Shortly after 11 p.m. that night, May 29, 2013, Durocher walked off her $9.19 an hour job to become the first fast-food worker in Seattle to strike for a $15 an hour minimum wage. The next day, hundreds of Seattle fast-food workers and their supporters followed her lead, temporarily shutting down as many as 14 restaurants to chants of “Supersize our salaries now!”

It was an outrageously ambitious goal-a 64 percent pay hike to more than twice the federal $7.25 an hour minimum wage. Yet only one year and four days later, the Seattle City Council met their demands, unanimously approving the first $15 minimum wage in the nation. Seattle’s path to a $15 minimum wage is a winding tale of effective organizing, smart messaging, bold experimentation, opposition missteps, and blind dumb luck. It is also a roadmap for bypassing our nation’s partisan gridlock by rolling out a broader progressive agenda one city at a time.

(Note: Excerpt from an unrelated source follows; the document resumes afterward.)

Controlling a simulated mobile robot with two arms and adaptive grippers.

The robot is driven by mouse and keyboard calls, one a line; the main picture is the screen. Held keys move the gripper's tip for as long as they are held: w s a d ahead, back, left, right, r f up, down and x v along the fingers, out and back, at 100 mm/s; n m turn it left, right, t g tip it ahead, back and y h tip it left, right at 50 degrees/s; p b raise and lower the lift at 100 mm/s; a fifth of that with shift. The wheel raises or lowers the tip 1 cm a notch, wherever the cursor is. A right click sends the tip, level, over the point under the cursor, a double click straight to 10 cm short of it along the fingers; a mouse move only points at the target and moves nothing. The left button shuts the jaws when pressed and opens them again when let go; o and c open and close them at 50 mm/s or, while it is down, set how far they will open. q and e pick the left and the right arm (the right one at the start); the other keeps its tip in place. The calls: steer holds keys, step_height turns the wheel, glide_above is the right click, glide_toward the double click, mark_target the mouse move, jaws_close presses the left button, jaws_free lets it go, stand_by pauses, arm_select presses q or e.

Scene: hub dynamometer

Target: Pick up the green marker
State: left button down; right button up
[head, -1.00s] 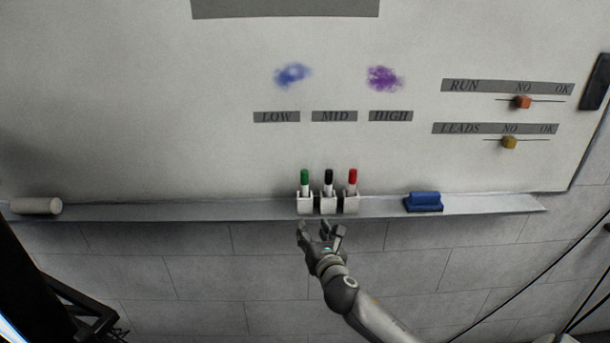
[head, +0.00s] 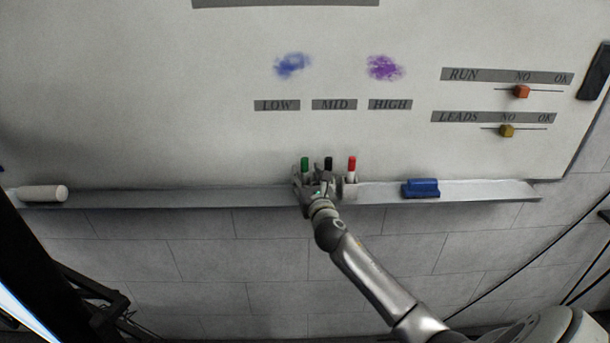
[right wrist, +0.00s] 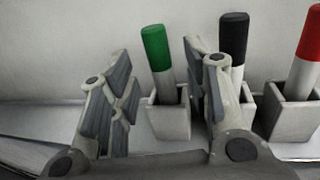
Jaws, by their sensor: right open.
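The green marker (right wrist: 157,54) stands cap-up, tilted slightly, in a small white holder (right wrist: 170,115) on the whiteboard tray. In the head view its green cap (head: 305,163) shows just above my right gripper (head: 312,180). In the right wrist view my right gripper (right wrist: 160,95) is open, with one finger left of the marker and the other to its right. The marker shows in the gap, beyond the fingers and apart from both. The right finger partly hides the black marker's holder. My left gripper is not in view.
The black marker (right wrist: 233,40) stands close on the right, just behind the right finger. The red marker (right wrist: 309,45) is in its own holder (right wrist: 290,110) farther right. A blue eraser (head: 421,187) and a white cylinder (head: 42,193) lie on the tray (head: 180,197).

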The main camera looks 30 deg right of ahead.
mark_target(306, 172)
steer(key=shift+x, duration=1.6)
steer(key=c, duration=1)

Partly through its early support of Occupy Wall Street, New York Communities for Change (NYCC, formerly the New York City chapter of ACORN) came to focus on the minimum wage as a tool for improving the lives of the working poor, taking a lead role in organizing the first of what would eventually become a series of national, rolling, one-day, fast-food strikes. It was a bold plan with potentially big media appeal. But what exactly were the workers’ demands? A $10 minimum wage seemed way too low, especially in pricey New York City, but $20 an hour seemed unrealistic. It was at a meeting in Brooklyn that organizers settled on splitting the difference. And thus the $15 minimum-wage movement was born.